Nov 23, 2021 Editorial
Kaieteur News – Guyana is now a confirmed 25-dollar society. That is, US$25 per month more for minimum wage workers. This is what public servants, who were anticipating something respectable, because they did not get much last year, will have to make do with, specifically, those at the low $70,000 level.
For, no matter which way it is looked at, G$4,900 is just about US$25 more a month, which works out to less than one United States dollar a day for ordinary public servants.
This is when Hess and Exxon are proud to boast that they have the best deal in the world with Guyana’s oil.
The American (and Chinese) oil companies get cheap oil, and Guyanese public servants get another cheap shot from the PPP Government. The foreigners are laughing all over the media, and all the way to the bank, while Guyanese are reduced to the futility and humiliation of venting their rage and disgust on social media.
The President himself, the kind and compassionate doctor that he is, said that the cost of living is high and Guyanese should brace themselves for a continuing increase of it.
On the one hand, he recognises that the cost of living is high, and says so publicly. Yet, on the other hand, it is in this lowball number that he delivers to the smaller people in this country’s public service.
This involves a good number of Guyanese, ranging from those who can be called traditional public servants to police officers to those in the army to teachers to government pensioners. Most of those subsets that qualify for this measly seven percent increase, is populated by several thousand active or retired workers of this country.
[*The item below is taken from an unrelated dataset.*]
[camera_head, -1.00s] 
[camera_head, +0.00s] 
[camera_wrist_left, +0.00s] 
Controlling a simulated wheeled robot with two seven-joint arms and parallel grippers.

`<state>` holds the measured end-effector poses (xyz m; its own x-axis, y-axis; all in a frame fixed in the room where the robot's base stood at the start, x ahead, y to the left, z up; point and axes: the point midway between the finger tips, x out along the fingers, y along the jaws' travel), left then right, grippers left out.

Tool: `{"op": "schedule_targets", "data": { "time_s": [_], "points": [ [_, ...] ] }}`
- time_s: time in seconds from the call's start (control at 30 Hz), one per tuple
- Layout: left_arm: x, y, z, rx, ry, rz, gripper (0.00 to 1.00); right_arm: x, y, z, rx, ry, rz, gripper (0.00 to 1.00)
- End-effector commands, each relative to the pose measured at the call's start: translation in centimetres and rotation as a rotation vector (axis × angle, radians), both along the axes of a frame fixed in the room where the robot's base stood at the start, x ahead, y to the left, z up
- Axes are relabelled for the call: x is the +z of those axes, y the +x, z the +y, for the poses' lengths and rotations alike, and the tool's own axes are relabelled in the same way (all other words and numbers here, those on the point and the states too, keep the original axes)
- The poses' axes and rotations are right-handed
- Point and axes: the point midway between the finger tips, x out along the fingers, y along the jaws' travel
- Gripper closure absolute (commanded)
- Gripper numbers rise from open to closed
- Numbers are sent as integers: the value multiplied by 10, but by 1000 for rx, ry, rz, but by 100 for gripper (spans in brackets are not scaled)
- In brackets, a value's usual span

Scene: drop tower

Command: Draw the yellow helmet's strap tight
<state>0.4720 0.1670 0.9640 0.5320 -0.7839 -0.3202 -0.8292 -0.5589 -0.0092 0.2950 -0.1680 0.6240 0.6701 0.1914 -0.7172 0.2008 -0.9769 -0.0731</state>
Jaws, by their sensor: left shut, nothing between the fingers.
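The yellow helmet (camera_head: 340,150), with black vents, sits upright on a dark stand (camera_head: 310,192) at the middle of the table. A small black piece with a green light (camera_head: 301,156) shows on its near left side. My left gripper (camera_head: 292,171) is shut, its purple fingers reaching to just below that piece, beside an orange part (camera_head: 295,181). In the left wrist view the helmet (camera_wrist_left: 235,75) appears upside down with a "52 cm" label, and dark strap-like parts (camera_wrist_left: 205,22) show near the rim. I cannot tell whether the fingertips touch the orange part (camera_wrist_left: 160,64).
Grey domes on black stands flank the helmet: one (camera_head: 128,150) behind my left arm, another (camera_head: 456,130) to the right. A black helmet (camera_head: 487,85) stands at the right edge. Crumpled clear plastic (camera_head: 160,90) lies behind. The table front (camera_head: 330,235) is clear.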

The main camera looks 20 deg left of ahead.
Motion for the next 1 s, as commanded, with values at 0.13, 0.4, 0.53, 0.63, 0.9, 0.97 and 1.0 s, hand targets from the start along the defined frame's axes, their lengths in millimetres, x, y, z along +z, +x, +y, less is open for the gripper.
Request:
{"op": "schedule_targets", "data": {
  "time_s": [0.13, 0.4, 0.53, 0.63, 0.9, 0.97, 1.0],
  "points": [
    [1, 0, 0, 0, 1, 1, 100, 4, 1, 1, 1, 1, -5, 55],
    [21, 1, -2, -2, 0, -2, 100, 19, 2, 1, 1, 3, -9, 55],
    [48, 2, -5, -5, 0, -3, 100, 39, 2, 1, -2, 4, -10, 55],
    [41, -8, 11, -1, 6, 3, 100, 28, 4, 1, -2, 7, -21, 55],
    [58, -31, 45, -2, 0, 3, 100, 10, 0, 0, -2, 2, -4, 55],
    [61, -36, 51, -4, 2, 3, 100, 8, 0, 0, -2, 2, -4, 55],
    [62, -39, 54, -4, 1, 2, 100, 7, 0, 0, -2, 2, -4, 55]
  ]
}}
We will say it bluntly to the President: this seven percent increase is low, and he looks lower for coming up with it. Especially, when in these heady days of oil, on each occasion that he opens his mouth and talks about money, it is in the billions upon billions. Money that is mostly being borrowed, and for expensive projects that Guyanese don’t even know if they will be worth the crippling costs, or if they offer the benefits that the President and his Vice President claim that they represent.
We must say, though, that the PPP Government knows how to take care of itself and its own. It baffles us, as to why “constitutional office holders” should be a part of this seven percent mix. To be clear about this, we question why ministers of the government are part of the pay increase announced.
These people have no shame, for here they are lining up with hands outstretched to collect around $60,000 each, which is almost the whole monthly salary of an entry level public servant. Like we said, these people do not have any sense of shame, so hardened they are in their self-serving ways.
For his part, the money man in the Office of President, Dr. Ashni Singh, was quick to point to one-off cash grants for pensioners, and other payouts made by his government starting in late 2020.
We have to give it to these PPP guys; they have a dollar number and a statistics for every situation, to justify why they are or not doing something. It is always of how sweetly the PPP has done for the Guyanese people, whether public servants or pensioners. It does not mean a thing, when the Guyanese mother can’t buy the basics, and when Guyanese families have to look at their table, and settle for starvation.
In the meantime, in another section of the media, we were proudly informed by a foreigner that “Guyana is now one of the fastest growing countries on the planet.”
It has a nice ring to it, but it might be better not to tell that to any Guyanese woman or man in the street. Somebody is likely to end up getting stoned for all their nice talk.
The bottom line is that Guyanese are feeling the pinch, and it has been biting deeply for a long while now. All that the seven percent does is insult hopeful Guyanese, and leave them worrying how to get by in this fast-growing country.